Stated problem: Copy these lines exactly and nothing else: from the line holding "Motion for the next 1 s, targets" to the line holding "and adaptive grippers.", both lines included.

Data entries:

◆ ◆ ◆ ◆

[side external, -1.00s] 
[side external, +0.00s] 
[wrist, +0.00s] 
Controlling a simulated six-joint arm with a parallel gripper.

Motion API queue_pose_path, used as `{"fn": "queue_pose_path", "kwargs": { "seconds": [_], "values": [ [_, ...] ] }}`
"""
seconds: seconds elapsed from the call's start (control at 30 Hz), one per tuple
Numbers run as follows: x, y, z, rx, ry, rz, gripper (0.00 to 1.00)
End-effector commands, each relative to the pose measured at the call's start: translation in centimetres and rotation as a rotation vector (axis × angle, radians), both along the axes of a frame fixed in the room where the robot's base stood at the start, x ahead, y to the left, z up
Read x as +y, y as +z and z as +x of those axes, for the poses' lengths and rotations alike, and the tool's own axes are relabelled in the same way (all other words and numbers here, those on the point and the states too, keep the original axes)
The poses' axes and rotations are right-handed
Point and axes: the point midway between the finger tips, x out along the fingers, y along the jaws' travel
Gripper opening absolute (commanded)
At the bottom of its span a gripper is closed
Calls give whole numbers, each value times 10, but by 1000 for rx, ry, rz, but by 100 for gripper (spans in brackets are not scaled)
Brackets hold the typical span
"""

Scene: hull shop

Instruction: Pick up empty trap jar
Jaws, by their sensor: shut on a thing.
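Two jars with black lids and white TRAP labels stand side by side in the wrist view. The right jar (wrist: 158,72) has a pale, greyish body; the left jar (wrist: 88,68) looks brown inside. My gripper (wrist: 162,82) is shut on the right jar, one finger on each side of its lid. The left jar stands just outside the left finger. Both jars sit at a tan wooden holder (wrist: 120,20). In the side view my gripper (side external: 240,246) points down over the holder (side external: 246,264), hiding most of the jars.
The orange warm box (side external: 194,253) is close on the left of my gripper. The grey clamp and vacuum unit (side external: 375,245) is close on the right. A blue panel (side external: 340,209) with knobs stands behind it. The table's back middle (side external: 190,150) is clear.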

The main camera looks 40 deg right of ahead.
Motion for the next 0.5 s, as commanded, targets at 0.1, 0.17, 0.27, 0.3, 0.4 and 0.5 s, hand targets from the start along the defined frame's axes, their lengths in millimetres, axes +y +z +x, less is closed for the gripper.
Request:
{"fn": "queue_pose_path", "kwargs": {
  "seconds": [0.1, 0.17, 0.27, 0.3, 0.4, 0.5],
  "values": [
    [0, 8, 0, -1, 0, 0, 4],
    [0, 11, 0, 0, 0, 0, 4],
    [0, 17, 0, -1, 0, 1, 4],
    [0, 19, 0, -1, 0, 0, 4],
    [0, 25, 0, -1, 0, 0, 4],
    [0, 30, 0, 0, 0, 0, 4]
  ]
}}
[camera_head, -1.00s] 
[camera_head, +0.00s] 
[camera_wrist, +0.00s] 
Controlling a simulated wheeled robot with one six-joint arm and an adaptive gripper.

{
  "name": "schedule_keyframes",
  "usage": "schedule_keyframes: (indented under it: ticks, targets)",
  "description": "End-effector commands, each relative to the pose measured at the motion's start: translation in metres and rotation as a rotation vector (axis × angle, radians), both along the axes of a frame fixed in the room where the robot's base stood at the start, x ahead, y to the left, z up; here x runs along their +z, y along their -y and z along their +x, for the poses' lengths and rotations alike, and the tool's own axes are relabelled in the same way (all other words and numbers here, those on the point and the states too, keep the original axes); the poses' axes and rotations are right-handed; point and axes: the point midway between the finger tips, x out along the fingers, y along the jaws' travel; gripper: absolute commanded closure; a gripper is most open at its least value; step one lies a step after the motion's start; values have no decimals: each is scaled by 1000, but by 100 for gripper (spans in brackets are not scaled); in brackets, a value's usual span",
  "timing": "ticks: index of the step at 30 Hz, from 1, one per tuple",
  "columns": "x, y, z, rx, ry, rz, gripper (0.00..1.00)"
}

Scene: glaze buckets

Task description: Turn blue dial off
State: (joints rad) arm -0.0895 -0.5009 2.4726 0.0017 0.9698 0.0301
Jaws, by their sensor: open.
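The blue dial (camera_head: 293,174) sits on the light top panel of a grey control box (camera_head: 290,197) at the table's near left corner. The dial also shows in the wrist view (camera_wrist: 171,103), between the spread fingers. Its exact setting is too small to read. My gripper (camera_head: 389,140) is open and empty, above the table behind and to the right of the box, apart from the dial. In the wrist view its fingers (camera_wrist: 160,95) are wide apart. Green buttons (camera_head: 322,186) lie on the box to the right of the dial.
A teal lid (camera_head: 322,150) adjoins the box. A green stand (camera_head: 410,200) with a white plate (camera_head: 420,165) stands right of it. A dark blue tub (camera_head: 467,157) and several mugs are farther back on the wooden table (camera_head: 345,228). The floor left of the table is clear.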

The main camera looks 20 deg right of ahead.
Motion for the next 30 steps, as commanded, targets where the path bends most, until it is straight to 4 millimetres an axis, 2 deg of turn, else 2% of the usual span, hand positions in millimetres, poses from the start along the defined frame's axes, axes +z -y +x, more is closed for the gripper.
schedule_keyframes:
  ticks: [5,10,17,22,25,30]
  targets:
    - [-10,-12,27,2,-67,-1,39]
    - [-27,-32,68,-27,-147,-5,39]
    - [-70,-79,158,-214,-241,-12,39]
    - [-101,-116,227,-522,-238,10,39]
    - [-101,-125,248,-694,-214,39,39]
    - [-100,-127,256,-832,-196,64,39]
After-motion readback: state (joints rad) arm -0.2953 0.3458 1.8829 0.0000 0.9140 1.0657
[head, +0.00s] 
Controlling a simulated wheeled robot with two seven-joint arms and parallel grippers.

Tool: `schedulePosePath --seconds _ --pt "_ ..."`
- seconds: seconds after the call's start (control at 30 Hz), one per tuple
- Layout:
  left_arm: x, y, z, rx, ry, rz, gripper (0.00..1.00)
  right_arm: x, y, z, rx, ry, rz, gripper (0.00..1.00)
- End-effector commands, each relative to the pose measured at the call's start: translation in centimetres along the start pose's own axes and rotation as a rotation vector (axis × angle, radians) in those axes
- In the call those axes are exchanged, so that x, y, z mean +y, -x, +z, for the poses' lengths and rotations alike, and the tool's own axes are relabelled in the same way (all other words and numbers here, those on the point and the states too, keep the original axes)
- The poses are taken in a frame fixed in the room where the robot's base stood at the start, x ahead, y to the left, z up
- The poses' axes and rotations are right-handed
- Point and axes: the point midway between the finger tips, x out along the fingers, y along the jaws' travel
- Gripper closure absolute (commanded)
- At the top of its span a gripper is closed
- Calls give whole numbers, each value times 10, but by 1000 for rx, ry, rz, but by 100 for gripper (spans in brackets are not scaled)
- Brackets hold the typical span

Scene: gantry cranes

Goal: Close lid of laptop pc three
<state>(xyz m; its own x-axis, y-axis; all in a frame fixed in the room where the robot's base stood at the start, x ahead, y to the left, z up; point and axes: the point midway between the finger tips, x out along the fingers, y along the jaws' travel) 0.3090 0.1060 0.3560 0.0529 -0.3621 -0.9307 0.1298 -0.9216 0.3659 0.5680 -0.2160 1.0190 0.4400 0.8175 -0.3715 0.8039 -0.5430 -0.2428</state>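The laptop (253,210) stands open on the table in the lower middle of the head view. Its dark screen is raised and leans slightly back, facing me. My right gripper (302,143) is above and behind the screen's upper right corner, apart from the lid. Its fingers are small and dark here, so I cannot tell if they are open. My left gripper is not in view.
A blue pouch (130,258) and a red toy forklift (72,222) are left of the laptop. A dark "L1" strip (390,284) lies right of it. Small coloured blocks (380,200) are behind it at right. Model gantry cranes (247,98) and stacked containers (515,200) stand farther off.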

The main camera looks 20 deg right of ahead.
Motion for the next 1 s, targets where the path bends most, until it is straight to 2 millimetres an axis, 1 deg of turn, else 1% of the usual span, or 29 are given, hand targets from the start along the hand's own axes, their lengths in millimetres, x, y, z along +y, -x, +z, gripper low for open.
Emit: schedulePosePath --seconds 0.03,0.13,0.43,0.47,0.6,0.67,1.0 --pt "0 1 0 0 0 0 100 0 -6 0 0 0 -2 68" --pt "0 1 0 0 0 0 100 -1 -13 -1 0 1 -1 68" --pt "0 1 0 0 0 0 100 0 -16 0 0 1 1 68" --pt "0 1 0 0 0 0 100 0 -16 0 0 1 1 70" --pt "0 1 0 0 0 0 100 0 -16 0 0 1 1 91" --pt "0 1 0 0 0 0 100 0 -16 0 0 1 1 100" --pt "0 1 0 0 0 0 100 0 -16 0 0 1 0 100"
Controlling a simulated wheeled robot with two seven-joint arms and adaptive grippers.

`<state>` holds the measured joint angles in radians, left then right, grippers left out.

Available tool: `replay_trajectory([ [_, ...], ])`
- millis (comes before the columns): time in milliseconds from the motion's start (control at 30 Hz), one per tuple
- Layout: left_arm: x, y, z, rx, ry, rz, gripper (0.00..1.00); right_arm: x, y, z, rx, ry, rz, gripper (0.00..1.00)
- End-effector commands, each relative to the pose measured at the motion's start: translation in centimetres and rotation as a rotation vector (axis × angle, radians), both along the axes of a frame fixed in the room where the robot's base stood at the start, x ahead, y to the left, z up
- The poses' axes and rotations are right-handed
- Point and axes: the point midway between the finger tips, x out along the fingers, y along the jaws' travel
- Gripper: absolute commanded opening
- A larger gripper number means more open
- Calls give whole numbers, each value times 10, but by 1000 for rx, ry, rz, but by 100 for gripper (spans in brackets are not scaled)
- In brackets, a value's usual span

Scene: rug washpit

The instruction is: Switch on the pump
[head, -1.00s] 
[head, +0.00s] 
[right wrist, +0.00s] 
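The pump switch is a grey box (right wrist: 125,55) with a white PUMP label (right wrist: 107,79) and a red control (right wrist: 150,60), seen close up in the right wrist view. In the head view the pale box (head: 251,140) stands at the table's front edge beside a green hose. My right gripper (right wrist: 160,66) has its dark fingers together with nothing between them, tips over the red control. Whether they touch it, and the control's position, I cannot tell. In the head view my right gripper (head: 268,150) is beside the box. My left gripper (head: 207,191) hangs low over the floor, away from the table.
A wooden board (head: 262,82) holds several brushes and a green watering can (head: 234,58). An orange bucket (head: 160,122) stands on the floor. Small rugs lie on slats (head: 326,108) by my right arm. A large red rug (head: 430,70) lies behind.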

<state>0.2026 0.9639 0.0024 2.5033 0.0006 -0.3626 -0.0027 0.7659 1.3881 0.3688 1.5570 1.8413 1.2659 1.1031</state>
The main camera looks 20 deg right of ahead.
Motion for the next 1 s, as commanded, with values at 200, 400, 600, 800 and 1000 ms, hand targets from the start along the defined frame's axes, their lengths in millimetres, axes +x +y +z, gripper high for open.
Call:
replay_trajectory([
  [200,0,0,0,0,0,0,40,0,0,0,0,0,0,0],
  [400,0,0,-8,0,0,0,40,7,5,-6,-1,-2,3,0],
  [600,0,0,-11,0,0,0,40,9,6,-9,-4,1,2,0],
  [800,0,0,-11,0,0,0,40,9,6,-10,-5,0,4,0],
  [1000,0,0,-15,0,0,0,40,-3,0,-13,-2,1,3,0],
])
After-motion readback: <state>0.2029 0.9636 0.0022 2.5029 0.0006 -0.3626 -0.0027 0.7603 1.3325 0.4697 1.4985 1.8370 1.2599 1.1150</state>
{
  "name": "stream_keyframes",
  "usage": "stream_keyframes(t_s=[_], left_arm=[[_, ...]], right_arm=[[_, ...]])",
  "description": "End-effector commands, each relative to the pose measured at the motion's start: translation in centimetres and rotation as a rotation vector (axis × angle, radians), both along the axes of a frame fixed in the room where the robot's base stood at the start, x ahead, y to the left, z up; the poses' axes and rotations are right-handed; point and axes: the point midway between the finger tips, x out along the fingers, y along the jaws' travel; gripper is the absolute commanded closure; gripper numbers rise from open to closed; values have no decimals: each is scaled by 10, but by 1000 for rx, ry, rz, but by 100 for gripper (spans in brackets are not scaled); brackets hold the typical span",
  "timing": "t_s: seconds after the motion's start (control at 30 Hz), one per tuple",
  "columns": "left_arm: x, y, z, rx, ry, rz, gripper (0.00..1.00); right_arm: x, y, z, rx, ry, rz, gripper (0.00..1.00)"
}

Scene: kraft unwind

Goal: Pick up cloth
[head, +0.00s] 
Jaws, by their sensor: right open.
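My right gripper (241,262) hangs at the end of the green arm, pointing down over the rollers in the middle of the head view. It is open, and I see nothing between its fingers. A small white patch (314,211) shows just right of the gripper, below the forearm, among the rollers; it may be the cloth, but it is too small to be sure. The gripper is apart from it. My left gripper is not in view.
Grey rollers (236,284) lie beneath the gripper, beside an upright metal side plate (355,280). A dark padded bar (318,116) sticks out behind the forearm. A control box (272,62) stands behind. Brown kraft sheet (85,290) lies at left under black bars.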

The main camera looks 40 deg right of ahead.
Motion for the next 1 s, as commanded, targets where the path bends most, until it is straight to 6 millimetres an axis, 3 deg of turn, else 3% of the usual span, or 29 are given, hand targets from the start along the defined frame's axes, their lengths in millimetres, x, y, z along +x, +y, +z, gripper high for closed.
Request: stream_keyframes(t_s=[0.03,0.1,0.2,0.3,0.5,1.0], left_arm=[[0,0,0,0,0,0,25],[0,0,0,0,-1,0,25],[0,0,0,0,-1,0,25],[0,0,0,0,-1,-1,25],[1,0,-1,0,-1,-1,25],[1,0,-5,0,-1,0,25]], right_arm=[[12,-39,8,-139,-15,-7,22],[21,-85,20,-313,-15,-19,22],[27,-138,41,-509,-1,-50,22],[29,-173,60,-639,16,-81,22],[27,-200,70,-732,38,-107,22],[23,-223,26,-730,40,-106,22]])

◆ ◆ ◆ ◆

Right answer:
Motion for the next 1 s, targets where the path bends most, until it is straight to 2 millimetres an axis, 1 deg of turn, else 1% of the usual span, or 29 are given, hand targets from the start along the hand's own axes, their lengths in millimetres, x, y, z along +y, -x, +z, gripper low for open.
Emit: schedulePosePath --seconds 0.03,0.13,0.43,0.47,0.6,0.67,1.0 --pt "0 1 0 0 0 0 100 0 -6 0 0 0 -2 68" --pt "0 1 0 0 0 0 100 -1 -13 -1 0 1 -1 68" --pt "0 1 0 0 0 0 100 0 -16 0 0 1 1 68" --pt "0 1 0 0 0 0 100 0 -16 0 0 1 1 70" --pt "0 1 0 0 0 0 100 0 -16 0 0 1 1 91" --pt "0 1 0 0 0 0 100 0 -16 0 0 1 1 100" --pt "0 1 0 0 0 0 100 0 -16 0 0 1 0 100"
Controlling a simulated wheeled robot with two seven-joint arms and adaptive grippers.

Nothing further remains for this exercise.